The region is ablaze and investors are adjusting their tactics accordingly.
Investors are nervous about the escalating protests rocking governments all over South America—Chile, Bolivia, Ecuador, Peru. Such events could become the new norm, undermining foreign direct investment (FDI) flows.
“There is a tendency in which people are realizing that they can force a government to bend to their demands. This is working, becoming a new normal, as we have seen in Chile and Ecuador,” said Rafael Elias, credit research director at Tellimer, adding that Latin America’s impoverished masses are emulating similar populist upsurges around the world including in Europe.
Elias echoed views that Bolivia’s current election turmoil, in which 14-year-strong leader Evo Morales has declared a state of emergency amid claims that his opposition is organizing a coup d’etat to force him to accept a second-election, could lead to more instability.
In a highly-disputed election Sunday, Morales was said to have won 46.4% of votes against opponent Carlos Mesa’s 37.07%—failing to win by the 10% margin necessary to avoid a run-off that could end to his presidency.
“I see things much worse in Bolivia,” said Elias. “The fact that the Organization of American States is intervening and demanding a second round is validating the fraud claims and could usher greater unrest.”
The decline of natural gas prices—Bolivia’s key export—are also crippling economic growth, making it harder for the country to maintain its 3%—4% annual economic growth clip of recent years.
Regarding Chile, Elias said the government looks set to quickly resolve nearly a week of violent protests stemming from the subway and other transport-price increases that combined with other dissatisfaction to fuel deadly riots in the capital Santiago.
This is because President Sebastian Pinera not only bowed to demands that he scrap the transport hikes but pledged to purse a new “social agreement” to help provide new advancement opportunities to the middle and lower classes.

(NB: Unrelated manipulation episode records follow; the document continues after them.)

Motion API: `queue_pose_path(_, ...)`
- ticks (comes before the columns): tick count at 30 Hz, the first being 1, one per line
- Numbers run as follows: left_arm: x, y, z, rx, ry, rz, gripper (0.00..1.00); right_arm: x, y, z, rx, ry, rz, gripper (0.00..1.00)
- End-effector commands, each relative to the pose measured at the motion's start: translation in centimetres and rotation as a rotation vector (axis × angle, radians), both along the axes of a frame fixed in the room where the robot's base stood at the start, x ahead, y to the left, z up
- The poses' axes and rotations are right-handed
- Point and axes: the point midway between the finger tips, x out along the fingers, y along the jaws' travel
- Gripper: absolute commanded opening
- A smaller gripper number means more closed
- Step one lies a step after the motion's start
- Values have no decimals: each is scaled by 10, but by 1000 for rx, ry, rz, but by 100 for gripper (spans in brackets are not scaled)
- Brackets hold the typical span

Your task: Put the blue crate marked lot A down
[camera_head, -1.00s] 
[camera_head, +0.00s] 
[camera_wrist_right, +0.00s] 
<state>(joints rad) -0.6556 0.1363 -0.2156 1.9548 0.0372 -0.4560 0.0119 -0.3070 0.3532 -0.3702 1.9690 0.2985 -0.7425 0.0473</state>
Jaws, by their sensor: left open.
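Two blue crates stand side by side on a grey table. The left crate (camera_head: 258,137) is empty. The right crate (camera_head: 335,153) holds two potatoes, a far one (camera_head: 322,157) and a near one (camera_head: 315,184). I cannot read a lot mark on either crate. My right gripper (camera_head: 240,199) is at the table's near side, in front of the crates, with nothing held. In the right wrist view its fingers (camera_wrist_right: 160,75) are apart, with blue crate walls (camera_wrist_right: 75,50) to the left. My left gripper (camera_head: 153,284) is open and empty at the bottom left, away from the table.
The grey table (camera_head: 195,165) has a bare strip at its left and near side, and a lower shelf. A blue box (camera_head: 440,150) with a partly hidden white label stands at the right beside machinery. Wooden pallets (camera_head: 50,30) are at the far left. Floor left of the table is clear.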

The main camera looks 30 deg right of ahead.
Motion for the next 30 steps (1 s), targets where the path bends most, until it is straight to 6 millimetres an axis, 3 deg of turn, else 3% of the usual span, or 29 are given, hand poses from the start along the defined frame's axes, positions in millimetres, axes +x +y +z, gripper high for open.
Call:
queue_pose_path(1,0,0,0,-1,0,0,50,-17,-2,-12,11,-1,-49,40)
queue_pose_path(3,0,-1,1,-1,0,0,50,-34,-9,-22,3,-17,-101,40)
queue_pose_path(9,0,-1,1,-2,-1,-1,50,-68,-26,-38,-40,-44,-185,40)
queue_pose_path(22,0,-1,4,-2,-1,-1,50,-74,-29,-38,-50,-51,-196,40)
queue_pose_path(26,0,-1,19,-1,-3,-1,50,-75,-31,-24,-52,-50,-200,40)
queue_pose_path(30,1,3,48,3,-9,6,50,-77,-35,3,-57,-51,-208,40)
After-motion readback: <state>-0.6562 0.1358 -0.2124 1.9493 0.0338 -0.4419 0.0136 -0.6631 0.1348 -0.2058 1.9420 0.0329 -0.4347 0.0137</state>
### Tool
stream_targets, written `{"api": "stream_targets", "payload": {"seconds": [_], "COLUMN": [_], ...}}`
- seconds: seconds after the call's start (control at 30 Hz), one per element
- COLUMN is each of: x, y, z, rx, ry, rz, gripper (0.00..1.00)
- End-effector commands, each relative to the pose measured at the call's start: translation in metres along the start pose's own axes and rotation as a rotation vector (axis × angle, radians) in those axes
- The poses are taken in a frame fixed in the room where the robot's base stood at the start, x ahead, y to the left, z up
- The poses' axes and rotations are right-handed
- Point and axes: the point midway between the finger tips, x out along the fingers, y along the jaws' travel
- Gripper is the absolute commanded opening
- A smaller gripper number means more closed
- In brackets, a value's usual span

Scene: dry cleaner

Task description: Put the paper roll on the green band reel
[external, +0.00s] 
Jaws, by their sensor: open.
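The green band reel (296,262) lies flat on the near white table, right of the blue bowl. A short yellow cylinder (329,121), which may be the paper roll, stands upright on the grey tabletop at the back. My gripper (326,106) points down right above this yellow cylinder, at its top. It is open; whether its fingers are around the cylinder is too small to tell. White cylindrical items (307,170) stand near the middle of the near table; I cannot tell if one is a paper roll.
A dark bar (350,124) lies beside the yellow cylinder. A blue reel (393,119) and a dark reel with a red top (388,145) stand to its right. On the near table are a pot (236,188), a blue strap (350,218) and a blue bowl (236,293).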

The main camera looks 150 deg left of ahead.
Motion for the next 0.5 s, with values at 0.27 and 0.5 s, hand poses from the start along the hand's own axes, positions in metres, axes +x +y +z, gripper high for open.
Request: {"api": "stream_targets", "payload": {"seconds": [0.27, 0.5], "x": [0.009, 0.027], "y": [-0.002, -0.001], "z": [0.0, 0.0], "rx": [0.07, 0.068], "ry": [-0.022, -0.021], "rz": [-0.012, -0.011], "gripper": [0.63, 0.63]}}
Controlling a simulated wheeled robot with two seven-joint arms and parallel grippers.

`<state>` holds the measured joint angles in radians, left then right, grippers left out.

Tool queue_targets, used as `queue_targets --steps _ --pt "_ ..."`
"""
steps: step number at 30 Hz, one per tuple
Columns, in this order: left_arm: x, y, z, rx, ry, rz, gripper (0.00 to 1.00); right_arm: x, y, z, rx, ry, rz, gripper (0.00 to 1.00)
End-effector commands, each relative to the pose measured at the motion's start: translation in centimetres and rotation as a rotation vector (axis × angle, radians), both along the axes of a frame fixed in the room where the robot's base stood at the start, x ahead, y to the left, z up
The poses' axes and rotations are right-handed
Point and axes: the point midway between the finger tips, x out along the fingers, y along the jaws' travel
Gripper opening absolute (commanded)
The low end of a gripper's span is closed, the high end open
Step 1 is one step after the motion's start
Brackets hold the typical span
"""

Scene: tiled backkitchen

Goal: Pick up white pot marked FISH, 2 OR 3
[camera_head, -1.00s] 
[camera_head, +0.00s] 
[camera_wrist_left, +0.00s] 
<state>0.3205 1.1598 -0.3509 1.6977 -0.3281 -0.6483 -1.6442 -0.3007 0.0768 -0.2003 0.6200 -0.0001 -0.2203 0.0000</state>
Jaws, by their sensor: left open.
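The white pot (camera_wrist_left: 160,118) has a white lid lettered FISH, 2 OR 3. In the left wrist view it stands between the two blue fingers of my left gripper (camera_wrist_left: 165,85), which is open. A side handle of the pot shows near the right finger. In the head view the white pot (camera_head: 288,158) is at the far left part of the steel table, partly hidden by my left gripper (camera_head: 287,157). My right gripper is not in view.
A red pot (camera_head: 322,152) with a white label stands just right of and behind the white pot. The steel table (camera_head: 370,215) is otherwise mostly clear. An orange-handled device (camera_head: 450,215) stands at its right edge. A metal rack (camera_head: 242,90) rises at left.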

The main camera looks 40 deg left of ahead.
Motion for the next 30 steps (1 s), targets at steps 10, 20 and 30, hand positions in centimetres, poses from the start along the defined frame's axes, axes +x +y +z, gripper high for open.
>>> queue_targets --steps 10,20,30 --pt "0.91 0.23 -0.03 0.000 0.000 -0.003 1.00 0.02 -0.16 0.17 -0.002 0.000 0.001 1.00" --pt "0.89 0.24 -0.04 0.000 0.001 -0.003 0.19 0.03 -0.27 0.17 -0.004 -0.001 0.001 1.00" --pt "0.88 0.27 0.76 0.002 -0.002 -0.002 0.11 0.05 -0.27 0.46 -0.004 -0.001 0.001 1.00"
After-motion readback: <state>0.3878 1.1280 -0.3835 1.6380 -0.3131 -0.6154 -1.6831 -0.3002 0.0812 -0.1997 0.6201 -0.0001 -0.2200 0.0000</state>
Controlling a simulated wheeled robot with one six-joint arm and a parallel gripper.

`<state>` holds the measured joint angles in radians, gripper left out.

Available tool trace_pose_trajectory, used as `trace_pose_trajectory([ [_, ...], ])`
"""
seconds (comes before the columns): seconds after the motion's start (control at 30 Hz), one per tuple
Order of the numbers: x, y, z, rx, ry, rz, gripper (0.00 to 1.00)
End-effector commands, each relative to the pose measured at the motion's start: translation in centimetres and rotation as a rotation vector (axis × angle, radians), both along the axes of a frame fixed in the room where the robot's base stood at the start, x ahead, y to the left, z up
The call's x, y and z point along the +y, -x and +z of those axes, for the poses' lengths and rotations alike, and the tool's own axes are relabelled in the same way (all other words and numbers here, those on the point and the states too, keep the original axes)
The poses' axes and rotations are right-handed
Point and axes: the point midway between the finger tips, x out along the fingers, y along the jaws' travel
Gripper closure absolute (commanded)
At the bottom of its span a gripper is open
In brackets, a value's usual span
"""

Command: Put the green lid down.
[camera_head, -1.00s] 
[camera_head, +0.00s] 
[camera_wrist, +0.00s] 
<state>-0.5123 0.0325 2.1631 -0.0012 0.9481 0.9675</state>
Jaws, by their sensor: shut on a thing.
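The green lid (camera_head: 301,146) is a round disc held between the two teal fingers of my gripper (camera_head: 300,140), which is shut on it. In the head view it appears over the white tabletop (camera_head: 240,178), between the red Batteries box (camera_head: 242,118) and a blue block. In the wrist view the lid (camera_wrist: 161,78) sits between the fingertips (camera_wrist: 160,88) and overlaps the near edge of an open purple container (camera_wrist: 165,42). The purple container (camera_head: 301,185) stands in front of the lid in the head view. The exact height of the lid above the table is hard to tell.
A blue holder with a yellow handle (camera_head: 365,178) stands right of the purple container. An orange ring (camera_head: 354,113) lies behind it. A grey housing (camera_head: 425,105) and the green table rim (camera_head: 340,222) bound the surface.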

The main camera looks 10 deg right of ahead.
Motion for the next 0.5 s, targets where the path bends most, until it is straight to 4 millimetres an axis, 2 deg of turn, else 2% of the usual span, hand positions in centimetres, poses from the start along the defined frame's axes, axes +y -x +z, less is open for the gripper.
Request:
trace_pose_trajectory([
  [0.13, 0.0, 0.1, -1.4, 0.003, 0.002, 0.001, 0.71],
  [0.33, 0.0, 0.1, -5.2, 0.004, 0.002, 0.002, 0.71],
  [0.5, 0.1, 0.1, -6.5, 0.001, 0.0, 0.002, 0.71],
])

Meanwhile, bond investors have made opportunistic trades betting that Chile’s crisis will soon ebb. They bought the 2028 sovereign bond, pushing its yield down to 2.35% from 2.5% before the protests began last week.
By contrast, bond buyers dumped Bolivia’s benchmark 2028 sovereign notes to $0.93 versus $0.96, boosting the yield to 5.42% from 5.02%.
“So far, we are not seeing a negative effect on the Latin American curve [of the riots]," said a debt capital markets banker in New York. “Brazil is still doing well and other economies are showing strength though investors are getting a little worried.”